Publié le par Rosalie210

Steven Soderbergh (2017)

Logan Lucky

Pas très cliente du genre du film de casse en général mais celui-ci (par l'auteur de la série des "Ocean") est vraiment pas mal. D'abord le plan est ingénieux (il s'agit de mettre en place une "pompe à fric" genre gros aspirateur pour vider le coffre de la recette d'une course automobile). Ensuite il y a pas mal de traits d'humour. Le plus évident est d'avoir pris au pied de la lettre l'expression "équipe de bras cassés" puisque les frères Logan sont respectivement boiteux (pour Jimmy alias Channing TATUM) et manchot (pour Clyde alias Adam DRIVER).

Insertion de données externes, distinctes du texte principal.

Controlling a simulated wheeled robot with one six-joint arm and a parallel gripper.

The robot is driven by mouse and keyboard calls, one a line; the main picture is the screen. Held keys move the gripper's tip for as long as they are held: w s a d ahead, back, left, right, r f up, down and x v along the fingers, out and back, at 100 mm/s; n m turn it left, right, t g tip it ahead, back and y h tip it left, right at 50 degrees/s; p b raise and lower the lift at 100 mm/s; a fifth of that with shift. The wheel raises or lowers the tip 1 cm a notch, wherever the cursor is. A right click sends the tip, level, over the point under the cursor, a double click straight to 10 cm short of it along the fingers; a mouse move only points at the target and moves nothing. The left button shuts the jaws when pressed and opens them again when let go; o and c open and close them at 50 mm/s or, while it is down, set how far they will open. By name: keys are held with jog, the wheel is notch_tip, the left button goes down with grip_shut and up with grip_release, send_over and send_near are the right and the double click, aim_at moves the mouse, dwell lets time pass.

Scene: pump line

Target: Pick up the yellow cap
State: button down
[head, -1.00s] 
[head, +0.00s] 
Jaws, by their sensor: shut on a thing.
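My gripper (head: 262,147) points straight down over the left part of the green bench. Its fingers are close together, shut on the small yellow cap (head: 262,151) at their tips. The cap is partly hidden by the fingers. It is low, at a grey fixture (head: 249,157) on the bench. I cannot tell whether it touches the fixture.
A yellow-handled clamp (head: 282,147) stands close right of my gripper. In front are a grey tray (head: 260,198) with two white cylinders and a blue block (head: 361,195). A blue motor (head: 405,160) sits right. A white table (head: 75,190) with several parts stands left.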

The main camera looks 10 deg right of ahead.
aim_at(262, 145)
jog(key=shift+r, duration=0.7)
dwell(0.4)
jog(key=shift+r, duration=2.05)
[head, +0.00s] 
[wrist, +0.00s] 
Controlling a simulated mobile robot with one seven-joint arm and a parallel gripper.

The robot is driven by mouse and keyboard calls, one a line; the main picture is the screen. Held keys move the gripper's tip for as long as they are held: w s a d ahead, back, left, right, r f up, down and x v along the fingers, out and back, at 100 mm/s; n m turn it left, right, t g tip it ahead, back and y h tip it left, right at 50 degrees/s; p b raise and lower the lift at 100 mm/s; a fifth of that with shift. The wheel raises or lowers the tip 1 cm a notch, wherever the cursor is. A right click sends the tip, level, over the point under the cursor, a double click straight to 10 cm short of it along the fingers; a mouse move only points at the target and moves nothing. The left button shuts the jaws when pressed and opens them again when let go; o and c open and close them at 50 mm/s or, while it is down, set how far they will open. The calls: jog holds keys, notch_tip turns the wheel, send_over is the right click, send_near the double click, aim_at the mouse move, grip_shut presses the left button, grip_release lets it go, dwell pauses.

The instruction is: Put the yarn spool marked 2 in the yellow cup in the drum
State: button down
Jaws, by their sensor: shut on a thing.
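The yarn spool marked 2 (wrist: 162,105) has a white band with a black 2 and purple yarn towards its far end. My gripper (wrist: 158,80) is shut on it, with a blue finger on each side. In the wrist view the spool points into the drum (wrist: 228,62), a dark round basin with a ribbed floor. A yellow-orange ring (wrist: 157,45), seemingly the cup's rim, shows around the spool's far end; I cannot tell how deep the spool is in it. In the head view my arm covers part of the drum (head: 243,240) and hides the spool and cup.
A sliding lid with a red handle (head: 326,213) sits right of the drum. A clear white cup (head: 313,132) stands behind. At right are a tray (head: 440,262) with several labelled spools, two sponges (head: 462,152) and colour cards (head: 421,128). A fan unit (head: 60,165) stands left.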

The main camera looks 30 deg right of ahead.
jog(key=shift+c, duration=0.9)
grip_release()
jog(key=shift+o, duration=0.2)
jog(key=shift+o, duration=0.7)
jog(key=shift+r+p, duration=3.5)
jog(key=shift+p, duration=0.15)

J'avoue avoir éclaté de rire quand le faux bras de Clyde est aspiré dans la pompe à fric, quand la bombe n'éclate pas car Joe "Bang" (Daniel CRAIG totalement à contre-emploi) le spécialiste de l'explosif (^^) a juste un peu trop entortillé le sac plastique qui la contient (mais avec un flegme olympien, il l'ajuste, la relance et ça fait "bang") ou encore quand le directeur de la prison empêche son employé de sonner l'alerte en mode autruche car il a décidé qu'il n'y avait jamais de révolte dans sa prison et qu'on ne s'y évadait jamais (ça fait penser à une institution bien de chez nous qui a pour mot d'ordre "pas de vagues"). Enfin, le côté Robin des bois/revanche sociale du film a quelque chose de bien senti (et s'il fait mouche, comme pour l'humour c'est que le film est particulièrement bien construit). Jimmy et Clyde sont des éclopés, des laissés pour compte de la société américaine qu'ils ont pourtant servi (Clyde a perdu son bras en Irak, Jimmy est un ancien champion de football) et j'adore le passage où leur marginalisation se retourne contre les agents du FBI (dont Hilary SWANK) venus enquêter sur le casse. Ils ne peuvent en effet tracer Jimmy car celui-ci n'ayant pu payer ses factures, il se retrouve dépourvu de mouchard numérique ^^. Au vu de la façon dont il se fait jeter au début du film de son travail juste à cause de son handicap ou bien le fait que sa relation à sa fille soit menacée par son ex-femme* qui ne jure que par un homme plein aux as, on se dit que c'est bien fait et que tel est pris qui croyait prendre**.

* Alors qu'à plusieurs reprises, Jimmy rencontre des femmes indépendantes dont une médecin de campagne (Katherine WATERSTON) qui semble ne pas le laisser indifférent.

** Il y a du "Hana-Bi" (1996) dans ce film-là même s'il n'atteint pas le niveau du chef-d'oeuvre de Takeshi KITANO.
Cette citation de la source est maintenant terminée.